# AIM OF THE TASK
What follows is a listing to be transcribed exactly.
-- DATA EXCERPT start --
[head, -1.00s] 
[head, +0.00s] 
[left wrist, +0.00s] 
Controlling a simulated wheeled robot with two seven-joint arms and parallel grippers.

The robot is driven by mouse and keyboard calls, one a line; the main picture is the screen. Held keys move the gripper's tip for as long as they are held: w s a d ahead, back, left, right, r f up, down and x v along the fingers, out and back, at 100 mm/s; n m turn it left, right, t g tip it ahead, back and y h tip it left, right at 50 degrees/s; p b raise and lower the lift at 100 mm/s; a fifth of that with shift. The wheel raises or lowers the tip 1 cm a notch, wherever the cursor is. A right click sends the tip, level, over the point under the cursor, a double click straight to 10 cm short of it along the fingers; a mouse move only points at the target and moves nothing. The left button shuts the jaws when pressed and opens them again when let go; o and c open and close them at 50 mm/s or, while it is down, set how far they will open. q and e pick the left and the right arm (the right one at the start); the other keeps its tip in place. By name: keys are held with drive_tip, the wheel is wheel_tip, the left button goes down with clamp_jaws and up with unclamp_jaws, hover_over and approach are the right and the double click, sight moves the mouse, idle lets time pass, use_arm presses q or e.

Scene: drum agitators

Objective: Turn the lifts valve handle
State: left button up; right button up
-- DATA EXCERPT end --
# TASK OUTPUT
[head, -1.00s] 
[head, +0.00s] 
[left wrist, +0.00s] 
Controlling a simulated wheeled robot with two seven-joint arms and parallel grippers.

The robot is driven by mouse and keyboard calls, one a line; the main picture is the screen. Held keys move the gripper's tip for as long as they are held: w s a d ahead, back, left, right, r f up, down and x v along the fingers, out and back, at 100 mm/s; n m turn it left, right, t g tip it ahead, back and y h tip it left, right at 50 degrees/s; p b raise and lower the lift at 100 mm/s; a fifth of that with shift. The wheel raises or lowers the tip 1 cm a notch, wherever the cursor is. A right click sends the tip, level, over the point under the cursor, a double click straight to 10 cm short of it along the fingers; a mouse move only points at the target and moves nothing. The left button shuts the jaws when pressed and opens them again when let go; o and c open and close them at 50 mm/s or, while it is down, set how far they will open. q and e pick the left and the right arm (the right one at the start); the other keeps its tip in place. By name: keys are held with drive_tip, the wheel is wheel_tip, the left button goes down with clamp_jaws and up with unclamp_jaws, hover_over and approach are the right and the double click, sight moves the mouse, idle lets time pass, use_arm presses q or e.

Scene: drum agitators

Objective: Turn the lifts valve handle
State: left button up; right button up

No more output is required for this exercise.